### Information shown
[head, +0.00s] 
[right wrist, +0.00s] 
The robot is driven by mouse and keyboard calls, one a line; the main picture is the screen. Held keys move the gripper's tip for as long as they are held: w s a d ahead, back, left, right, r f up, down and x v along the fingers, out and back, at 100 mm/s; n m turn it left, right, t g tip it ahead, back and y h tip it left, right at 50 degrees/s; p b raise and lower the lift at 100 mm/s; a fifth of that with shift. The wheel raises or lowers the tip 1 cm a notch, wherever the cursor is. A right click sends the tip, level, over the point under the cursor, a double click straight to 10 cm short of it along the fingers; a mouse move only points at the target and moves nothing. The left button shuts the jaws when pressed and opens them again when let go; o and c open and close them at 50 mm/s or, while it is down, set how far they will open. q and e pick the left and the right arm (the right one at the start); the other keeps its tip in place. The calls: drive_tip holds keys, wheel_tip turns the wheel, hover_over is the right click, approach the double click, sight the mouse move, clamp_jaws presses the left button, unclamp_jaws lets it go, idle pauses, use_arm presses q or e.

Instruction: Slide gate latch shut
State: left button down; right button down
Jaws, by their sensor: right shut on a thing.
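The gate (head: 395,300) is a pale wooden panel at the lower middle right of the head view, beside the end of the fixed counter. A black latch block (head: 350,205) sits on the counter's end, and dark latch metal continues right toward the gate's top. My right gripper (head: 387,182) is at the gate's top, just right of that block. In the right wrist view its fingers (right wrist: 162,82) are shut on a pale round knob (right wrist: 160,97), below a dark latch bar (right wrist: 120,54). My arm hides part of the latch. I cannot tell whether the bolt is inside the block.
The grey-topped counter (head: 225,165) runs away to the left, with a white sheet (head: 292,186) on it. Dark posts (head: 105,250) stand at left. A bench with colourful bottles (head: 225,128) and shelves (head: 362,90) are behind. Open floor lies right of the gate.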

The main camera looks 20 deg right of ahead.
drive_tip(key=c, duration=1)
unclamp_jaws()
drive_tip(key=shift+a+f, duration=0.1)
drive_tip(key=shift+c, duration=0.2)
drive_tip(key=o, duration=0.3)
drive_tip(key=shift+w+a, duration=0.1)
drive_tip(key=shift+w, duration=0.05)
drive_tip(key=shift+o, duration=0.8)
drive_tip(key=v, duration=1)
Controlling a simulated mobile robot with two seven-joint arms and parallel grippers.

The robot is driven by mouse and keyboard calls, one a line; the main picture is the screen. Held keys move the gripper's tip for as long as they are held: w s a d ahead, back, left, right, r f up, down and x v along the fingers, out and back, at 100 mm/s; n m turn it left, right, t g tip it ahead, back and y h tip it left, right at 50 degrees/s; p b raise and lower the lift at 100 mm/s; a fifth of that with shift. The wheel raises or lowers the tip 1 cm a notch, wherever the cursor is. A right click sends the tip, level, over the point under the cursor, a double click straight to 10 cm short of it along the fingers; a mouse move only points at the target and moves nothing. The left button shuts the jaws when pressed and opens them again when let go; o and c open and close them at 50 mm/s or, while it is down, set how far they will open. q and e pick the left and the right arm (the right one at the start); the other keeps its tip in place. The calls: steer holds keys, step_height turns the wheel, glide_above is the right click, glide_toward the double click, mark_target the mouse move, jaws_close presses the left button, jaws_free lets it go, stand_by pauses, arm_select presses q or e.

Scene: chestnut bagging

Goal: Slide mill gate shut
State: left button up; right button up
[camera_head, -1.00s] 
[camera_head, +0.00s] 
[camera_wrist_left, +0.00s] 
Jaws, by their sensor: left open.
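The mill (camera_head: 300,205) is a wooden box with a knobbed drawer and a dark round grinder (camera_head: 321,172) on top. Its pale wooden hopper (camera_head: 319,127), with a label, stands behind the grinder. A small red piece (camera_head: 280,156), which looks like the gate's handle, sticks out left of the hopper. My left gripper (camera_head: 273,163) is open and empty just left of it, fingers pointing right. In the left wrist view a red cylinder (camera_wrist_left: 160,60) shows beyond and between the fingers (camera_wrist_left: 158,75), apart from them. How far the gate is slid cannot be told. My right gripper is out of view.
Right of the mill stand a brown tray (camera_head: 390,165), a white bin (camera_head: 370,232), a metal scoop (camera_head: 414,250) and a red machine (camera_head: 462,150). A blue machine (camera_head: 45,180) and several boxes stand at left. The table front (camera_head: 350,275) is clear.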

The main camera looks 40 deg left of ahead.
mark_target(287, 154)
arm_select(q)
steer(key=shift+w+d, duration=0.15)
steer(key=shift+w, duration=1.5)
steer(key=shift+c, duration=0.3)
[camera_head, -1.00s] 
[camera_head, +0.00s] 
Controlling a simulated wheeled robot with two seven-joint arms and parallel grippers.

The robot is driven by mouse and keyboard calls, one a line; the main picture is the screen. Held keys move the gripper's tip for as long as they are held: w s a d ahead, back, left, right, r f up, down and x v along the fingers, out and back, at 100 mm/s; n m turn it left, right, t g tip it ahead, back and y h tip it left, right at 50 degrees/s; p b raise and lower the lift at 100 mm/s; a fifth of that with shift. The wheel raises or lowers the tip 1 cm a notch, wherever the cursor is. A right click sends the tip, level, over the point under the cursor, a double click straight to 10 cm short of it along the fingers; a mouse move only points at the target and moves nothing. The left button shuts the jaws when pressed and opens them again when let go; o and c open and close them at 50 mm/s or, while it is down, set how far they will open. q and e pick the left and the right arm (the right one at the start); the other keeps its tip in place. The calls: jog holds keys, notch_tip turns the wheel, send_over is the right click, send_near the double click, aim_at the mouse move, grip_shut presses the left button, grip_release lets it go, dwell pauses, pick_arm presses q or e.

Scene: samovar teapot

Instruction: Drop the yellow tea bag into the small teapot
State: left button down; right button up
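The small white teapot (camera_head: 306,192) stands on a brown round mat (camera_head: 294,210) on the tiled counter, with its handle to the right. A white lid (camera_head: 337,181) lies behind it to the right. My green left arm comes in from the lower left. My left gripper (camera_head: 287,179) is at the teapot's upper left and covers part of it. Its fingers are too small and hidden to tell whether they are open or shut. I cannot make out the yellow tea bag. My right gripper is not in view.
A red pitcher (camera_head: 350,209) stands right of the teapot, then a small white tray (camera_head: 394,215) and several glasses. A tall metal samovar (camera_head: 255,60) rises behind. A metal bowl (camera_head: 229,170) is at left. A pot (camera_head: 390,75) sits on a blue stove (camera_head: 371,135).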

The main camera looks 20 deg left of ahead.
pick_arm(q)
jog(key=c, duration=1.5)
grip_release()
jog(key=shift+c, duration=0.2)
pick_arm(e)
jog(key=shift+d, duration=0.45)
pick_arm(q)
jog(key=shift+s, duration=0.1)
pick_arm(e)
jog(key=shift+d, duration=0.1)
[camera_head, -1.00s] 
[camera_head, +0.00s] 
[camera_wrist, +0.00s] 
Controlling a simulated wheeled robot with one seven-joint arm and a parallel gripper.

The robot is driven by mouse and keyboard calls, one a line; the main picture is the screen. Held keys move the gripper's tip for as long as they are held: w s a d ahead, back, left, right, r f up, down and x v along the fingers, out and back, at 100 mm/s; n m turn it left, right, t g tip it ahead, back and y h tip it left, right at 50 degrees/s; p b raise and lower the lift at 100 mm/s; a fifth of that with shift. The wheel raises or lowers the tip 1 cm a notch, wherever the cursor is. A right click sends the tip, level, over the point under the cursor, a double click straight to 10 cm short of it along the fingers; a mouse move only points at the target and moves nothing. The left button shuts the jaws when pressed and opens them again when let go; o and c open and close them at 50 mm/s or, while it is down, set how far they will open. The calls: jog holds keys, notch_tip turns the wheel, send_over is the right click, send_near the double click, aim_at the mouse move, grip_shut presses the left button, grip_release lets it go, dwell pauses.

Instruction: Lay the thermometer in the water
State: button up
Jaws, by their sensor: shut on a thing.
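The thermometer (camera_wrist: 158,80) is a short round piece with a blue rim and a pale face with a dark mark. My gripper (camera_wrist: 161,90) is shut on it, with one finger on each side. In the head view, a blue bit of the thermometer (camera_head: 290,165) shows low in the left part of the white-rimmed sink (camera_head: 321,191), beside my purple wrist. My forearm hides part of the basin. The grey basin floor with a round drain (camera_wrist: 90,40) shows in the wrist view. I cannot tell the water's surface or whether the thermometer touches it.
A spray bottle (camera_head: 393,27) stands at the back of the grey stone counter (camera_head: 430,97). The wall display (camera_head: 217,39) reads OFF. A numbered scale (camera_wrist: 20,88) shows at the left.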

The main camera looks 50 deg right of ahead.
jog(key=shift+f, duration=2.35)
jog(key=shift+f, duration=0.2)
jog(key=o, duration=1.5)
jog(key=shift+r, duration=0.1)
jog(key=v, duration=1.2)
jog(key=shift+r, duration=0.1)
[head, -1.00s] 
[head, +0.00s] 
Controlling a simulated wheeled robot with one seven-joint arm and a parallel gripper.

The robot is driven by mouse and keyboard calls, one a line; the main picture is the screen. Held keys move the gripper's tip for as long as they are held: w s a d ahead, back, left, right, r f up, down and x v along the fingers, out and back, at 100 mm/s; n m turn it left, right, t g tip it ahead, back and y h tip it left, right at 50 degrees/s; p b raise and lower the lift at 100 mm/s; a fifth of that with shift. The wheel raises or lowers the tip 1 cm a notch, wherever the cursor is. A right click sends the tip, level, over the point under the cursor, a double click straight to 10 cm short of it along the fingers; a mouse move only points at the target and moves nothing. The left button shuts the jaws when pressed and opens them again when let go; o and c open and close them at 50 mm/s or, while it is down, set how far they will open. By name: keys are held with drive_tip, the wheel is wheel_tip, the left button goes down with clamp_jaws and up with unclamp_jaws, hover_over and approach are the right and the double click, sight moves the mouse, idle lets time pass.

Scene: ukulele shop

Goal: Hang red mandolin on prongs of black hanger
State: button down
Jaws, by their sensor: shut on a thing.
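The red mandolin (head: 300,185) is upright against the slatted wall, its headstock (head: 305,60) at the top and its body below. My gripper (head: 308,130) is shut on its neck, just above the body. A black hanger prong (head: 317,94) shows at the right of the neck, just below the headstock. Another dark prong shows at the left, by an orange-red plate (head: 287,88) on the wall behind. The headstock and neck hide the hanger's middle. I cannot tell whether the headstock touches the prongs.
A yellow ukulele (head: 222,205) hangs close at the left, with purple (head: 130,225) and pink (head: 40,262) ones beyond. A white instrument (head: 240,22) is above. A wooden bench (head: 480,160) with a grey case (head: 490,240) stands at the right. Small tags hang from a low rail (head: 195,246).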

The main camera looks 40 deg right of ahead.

### Required work
Scan the entries above. Copy each line that has the string "Scene".

### The reply
Scene: chestnut bagging
Scene: samovar teapot
Scene: ukulele shop

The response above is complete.